#### Information given
---*---

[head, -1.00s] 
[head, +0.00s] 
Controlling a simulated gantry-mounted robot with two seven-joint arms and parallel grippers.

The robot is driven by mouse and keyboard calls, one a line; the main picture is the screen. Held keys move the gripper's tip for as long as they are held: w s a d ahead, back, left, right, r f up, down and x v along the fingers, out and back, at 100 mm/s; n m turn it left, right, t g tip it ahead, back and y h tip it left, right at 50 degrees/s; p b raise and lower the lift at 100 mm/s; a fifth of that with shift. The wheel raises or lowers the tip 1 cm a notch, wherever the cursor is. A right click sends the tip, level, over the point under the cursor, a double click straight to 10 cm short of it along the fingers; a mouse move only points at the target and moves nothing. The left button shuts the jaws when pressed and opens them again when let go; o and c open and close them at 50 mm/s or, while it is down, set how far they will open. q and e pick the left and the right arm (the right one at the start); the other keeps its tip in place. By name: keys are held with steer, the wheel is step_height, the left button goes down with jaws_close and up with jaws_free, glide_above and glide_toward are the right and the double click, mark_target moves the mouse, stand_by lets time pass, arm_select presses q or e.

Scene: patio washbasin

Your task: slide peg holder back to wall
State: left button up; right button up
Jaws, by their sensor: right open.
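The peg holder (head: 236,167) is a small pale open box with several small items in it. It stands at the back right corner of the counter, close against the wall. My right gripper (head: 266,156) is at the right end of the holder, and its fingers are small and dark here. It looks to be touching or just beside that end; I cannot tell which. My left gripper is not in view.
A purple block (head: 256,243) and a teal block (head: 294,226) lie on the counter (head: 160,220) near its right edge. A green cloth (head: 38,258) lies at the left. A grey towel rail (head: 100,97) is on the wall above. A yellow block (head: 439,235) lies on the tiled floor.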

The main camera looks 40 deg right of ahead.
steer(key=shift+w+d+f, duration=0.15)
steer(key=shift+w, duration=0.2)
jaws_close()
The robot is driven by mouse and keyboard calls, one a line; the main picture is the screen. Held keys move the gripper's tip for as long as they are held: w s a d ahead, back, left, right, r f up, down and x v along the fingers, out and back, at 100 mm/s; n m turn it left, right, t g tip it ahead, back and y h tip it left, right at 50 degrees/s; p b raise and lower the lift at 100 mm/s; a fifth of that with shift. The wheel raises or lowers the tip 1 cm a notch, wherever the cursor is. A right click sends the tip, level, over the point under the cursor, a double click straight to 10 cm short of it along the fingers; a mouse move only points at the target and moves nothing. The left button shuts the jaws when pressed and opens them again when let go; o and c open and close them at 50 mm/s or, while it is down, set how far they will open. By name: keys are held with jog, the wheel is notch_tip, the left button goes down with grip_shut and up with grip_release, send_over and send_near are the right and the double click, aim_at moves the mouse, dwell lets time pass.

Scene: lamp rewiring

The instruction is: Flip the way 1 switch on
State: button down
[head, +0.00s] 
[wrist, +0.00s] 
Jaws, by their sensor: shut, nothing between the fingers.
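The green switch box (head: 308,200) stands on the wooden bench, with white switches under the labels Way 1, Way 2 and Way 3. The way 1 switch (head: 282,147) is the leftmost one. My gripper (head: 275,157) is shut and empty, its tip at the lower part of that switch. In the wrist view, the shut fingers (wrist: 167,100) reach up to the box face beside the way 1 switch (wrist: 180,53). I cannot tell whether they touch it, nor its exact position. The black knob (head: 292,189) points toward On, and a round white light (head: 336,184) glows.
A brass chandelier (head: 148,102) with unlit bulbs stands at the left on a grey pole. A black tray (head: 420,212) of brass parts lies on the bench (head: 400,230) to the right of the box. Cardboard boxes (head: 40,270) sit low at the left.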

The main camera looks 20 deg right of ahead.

---*---

#### Exercise description
All of the entries above should be written out again exactly.

#### Task answer
[head, -1.00s] 
[head, +0.00s] 
Controlling a simulated gantry-mounted robot with two seven-joint arms and parallel grippers.

The robot is driven by mouse and keyboard calls, one a line; the main picture is the screen. Held keys move the gripper's tip for as long as they are held: w s a d ahead, back, left, right, r f up, down and x v along the fingers, out and back, at 100 mm/s; n m turn it left, right, t g tip it ahead, back and y h tip it left, right at 50 degrees/s; p b raise and lower the lift at 100 mm/s; a fifth of that with shift. The wheel raises or lowers the tip 1 cm a notch, wherever the cursor is. A right click sends the tip, level, over the point under the cursor, a double click straight to 10 cm short of it along the fingers; a mouse move only points at the target and moves nothing. The left button shuts the jaws when pressed and opens them again when let go; o and c open and close them at 50 mm/s or, while it is down, set how far they will open. q and e pick the left and the right arm (the right one at the start); the other keeps its tip in place. By name: keys are held with steer, the wheel is step_height, the left button goes down with jaws_close and up with jaws_free, glide_above and glide_toward are the right and the double click, mark_target moves the mouse, stand_by lets time pass, arm_select presses q or e.

Scene: patio washbasin

Your task: slide peg holder back to wall
State: left button up; right button up
Jaws, by their sensor: right open.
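The peg holder (head: 236,167) is a small pale open box with several small items in it. It stands at the back right corner of the counter, close against the wall. My right gripper (head: 266,156) is at the right end of the holder, and its fingers are small and dark here. It looks to be touching or just beside that end; I cannot tell which. My left gripper is not in view.
A purple block (head: 256,243) and a teal block (head: 294,226) lie on the counter (head: 160,220) near its right edge. A green cloth (head: 38,258) lies at the left. A grey towel rail (head: 100,97) is on the wall above. A yellow block (head: 439,235) lies on the tiled floor.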

The main camera looks 40 deg right of ahead.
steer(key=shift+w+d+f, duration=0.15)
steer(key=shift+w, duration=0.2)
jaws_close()
The robot is driven by mouse and keyboard calls, one a line; the main picture is the screen. Held keys move the gripper's tip for as long as they are held: w s a d ahead, back, left, right, r f up, down and x v along the fingers, out and back, at 100 mm/s; n m turn it left, right, t g tip it ahead, back and y h tip it left, right at 50 degrees/s; p b raise and lower the lift at 100 mm/s; a fifth of that with shift. The wheel raises or lowers the tip 1 cm a notch, wherever the cursor is. A right click sends the tip, level, over the point under the cursor, a double click straight to 10 cm short of it along the fingers; a mouse move only points at the target and moves nothing. The left button shuts the jaws when pressed and opens them again when let go; o and c open and close them at 50 mm/s or, while it is down, set how far they will open. By name: keys are held with jog, the wheel is notch_tip, the left button goes down with grip_shut and up with grip_release, send_over and send_near are the right and the double click, aim_at moves the mouse, dwell lets time pass.

Scene: lamp rewiring

The instruction is: Flip the way 1 switch on
State: button down
[head, +0.00s] 
[wrist, +0.00s] 
Jaws, by their sensor: shut, nothing between the fingers.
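The green switch box (head: 308,200) stands on the wooden bench, with white switches under the labels Way 1, Way 2 and Way 3. The way 1 switch (head: 282,147) is the leftmost one. My gripper (head: 275,157) is shut and empty, its tip at the lower part of that switch. In the wrist view, the shut fingers (wrist: 167,100) reach up to the box face beside the way 1 switch (wrist: 180,53). I cannot tell whether they touch it, nor its exact position. The black knob (head: 292,189) points toward On, and a round white light (head: 336,184) glows.
A brass chandelier (head: 148,102) with unlit bulbs stands at the left on a grey pole. A black tray (head: 420,212) of brass parts lies on the bench (head: 400,230) to the right of the box. Cardboard boxes (head: 40,270) sit low at the left.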

The main camera looks 20 deg right of ahead.

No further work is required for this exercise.